Auf der Überfahrt nach Hel (auf Deutsch Hela – wie der Ketchup) gab’s sogar ein U-Boot zu sehen! Als wir in Hel anlegten war ich ein bisschen nervös, ob ich das Rad – schwer wie es nun mal ist – vernünftig entgegennehmen kann. Aber alles halb so wild, als ich das Schiff verließ, stand es schon da. Diesmal hatten sie hinten auch eine Gangway und waren zu zweit, da waren schon fast alle Räder runter als ich dann da war.

Erstmal musste ich Klamotten wechseln, es war richtig warm geworden! Sonnencreme dürfte auch nicht schaden. Alles wieder verzurrt, es konnte losgehen! Die Fahrt auf der Putzinger Nehrung war großartig. Die ersten neun, zehn Kilometer fuhr ich aber lieber auf der Straße, war doch der Fahrradweg daneben so voll und auch mehr Waldweg als alles andere. Danach besserte sich das deutlich! Jetzt gab’s wieder Fahrradautobahn direkt am Wasser.

Interessent war dabei zu sehen, wie unterschiedlich doch das Temperaturempfinden ist. Von kurze Hose, T-Shirt bis zur Daunenjacke mit Wollmütze hab ich alles gesehen.

Bei der Suche nach einem Campingplatz war ich wiederum glücklos. 15.09. war hier globales Einstellen angesagt. Zum Glück sind die Zimmer in Polen preislich echt fair. Unfair war dann nur fast eine Stunde auf die Vermieter warten zu müssen.

Nicht nur Campingplatz ist schwierig, Restaurant auch. Auch da hat nahezu alles geschlossen. Und das, was geöffnet hat, hat andere Öffnungszeiten. Ein Laden hatte zum Glück geöffnet und so gab’s noch was Warmes in den Bauch. Was zu trinken gab’s dann aber nicht mehr, wir schließen. Zwei Stunden früher als im Netz stand. Schade.

Da die Fahrt mit der Fähre insgesamt über drei Stunden gedauert hat, sind dann auch gar nicht so viele Kilometer zusammen gekommen heute. Knapp 57 müssten es gewesen sein.

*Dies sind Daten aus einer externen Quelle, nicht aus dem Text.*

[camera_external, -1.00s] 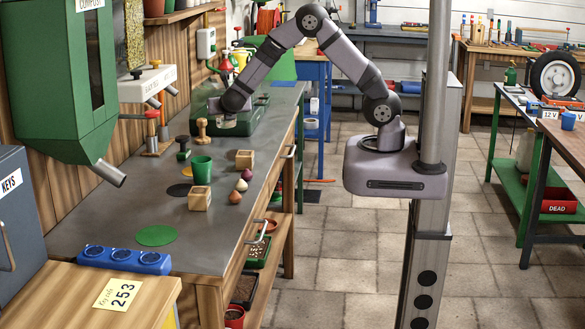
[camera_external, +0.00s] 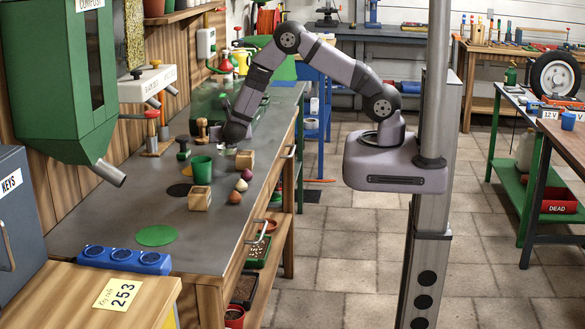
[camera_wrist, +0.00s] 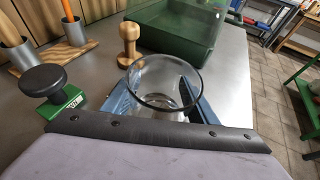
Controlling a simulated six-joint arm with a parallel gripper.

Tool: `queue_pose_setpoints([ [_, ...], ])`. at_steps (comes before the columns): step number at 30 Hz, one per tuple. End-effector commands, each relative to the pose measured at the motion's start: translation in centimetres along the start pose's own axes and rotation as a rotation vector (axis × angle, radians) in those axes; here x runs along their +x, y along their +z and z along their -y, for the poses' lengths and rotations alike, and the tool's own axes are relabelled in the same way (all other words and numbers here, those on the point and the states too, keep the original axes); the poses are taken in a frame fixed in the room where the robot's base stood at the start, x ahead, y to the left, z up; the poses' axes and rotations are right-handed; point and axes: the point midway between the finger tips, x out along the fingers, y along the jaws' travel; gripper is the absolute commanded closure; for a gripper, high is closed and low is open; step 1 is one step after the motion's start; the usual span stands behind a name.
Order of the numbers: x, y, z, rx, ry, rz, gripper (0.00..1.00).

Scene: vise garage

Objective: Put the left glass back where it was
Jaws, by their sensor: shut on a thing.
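My gripper (camera_wrist: 160,108) is shut on a clear drinking glass (camera_wrist: 165,72) in the wrist view, with a blue finger on either side of it. The glass looks upright and empty. In the external view my gripper (camera_external: 229,146) is low over the grey bench, just left of the far wooden block (camera_external: 245,159) and behind the green cup (camera_external: 201,170). The glass is small and mostly hidden there, and I cannot tell whether it touches the bench. No second clear glass can be made out.
A wooden peg (camera_external: 202,129) and a black-knobbed stamp (camera_external: 183,148) stand to the left. A green tray (camera_wrist: 178,38) lies beyond. A near wooden block (camera_external: 199,198), several small round items (camera_external: 241,186) and a flat green disc (camera_external: 156,236) sit nearer the camera.

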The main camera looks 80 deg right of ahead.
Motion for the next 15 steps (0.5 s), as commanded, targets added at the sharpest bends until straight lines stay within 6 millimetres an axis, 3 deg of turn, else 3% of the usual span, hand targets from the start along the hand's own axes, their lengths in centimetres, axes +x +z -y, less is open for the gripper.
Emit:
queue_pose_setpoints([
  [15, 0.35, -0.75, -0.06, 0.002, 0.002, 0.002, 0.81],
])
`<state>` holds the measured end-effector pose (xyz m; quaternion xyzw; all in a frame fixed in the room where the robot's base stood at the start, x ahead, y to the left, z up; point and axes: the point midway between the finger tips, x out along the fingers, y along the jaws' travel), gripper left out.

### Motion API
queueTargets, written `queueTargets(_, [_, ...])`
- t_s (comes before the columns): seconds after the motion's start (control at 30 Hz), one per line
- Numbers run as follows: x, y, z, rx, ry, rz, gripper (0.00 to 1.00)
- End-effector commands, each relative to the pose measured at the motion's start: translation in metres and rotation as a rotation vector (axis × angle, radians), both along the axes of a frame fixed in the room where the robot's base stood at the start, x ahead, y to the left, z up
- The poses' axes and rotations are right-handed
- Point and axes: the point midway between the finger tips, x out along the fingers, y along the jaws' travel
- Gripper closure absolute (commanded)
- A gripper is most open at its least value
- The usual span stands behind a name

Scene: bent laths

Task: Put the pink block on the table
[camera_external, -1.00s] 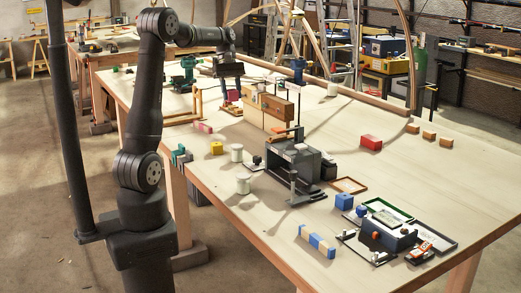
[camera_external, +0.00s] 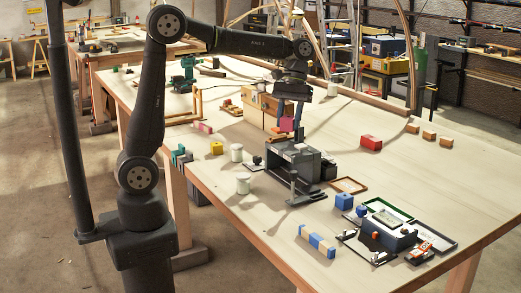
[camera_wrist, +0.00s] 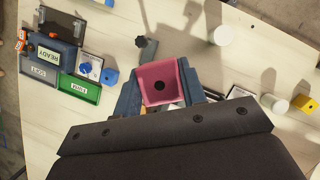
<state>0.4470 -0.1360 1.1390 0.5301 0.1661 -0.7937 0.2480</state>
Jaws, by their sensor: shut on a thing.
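The pink block (camera_external: 286,125) is held between the fingers of my gripper (camera_external: 290,116). In the external view the block hangs above the table (camera_external: 410,175), near the top of a dark grey box-shaped device. Whether it is directly over the device is hard to tell. The block appears clear of the tabletop.
The dark grey device (camera_external: 295,163) stands below, with a wooden box (camera_external: 262,105) behind it. A red block (camera_external: 371,142), white cylinders (camera_external: 243,184), a yellow block (camera_external: 217,148), blue blocks (camera_external: 344,201) and a small frame (camera_external: 348,185) lie around. The table's right side has bare room.

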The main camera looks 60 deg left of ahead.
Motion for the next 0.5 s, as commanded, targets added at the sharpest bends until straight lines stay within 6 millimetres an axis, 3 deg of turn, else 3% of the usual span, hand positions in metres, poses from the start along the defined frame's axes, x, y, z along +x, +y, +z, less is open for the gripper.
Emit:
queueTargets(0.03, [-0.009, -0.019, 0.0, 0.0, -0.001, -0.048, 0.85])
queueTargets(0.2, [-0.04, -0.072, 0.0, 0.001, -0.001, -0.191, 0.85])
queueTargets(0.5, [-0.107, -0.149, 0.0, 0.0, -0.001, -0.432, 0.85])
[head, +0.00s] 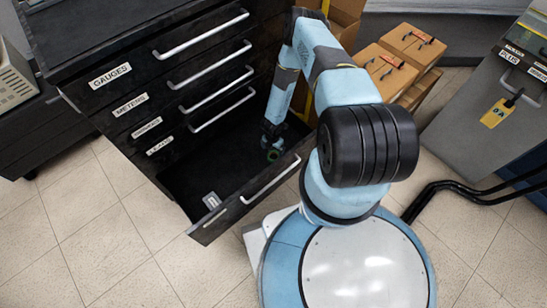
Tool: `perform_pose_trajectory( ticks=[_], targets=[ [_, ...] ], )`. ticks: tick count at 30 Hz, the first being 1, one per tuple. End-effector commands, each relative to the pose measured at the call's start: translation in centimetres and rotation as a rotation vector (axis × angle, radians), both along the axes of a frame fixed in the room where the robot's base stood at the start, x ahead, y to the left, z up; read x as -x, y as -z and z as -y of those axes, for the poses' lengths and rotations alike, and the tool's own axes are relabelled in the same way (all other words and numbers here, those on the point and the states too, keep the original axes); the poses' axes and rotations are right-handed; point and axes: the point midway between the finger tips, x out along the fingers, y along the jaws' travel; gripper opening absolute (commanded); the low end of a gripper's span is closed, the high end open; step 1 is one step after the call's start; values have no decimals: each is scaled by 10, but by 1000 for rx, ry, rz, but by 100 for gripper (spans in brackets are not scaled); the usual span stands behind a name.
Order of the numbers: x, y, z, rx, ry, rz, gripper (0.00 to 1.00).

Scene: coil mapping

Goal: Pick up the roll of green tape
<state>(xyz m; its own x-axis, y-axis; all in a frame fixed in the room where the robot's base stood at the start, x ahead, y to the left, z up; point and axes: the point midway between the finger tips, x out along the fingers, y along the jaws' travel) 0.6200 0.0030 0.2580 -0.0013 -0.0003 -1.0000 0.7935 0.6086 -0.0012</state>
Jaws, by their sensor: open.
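A small green ring, which looks like the roll of green tape (273,155), lies in the open bottom drawer (215,228) of the black cabinet, towards the drawer's right end. My gripper (271,143) reaches down into the drawer right at the green roll. The jaws are open. The fingertips are small and dark here, so I cannot tell whether they are around the roll or just above it.
A small grey item (212,201) lies at the drawer's left end. Closed drawers with silver handles (200,36) rise behind the open one. Cardboard boxes (385,70) stand at the back right. A grey case (480,120) and black cables (450,190) are at right. The floor at lower left is clear.

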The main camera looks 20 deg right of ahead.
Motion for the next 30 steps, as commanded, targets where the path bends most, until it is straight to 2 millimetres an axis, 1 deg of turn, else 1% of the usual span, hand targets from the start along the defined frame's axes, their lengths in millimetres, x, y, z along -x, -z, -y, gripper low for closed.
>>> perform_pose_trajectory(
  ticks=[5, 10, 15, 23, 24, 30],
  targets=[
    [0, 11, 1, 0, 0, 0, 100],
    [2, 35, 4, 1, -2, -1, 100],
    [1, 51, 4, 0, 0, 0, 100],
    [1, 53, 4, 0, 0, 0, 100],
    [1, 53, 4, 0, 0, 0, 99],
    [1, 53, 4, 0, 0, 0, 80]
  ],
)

Der erste GPS-Abschnitt beinhaltet die Überfahrt mit der Fähre:

Gesamtstrecke: 40670 m
Gesamtanstieg: 63 m
Gesamtzeit: 03:39:26
Download file: Track_2019-09-22a.gpx

Der zweite Teil umfasst dann die eigentliche Strecke des Tages, von den anderthalb Kilometern in Danzig mal abgesehen.

Gesamtstrecke: 52691 m
Gesamtanstieg: 189 m
Gesamtzeit: 05:26:19
Download file: Track_2019-09-22b.gpx

Perle der Ostsee

Nach dem Aufenthalt im Pokoje Mariola ging’s dann heute morgen zunächst in das Museum und die Gedenkstätte des Konzentrationslagers Stutthof. Es war das erste KZ, das fertig gestellt wurde und wohl das letzte, das befreit wurde.

Es ist ganz gleich, wie viele KZ man sich schon angeschaut hat oder was man glaubt zu wissen – es ist jedes Mal aufs Neue erschütternd.

Da das Lager deutlich größer war als von mir erwartet und die Ausstellung sehr umfangreich ist – wenn auch leider in manchen Teilen ausschließlich auf Polnisch gehalten – kam ich wesentlich später dort los als gedacht. Der Besuch war aber sehr lohnenswert!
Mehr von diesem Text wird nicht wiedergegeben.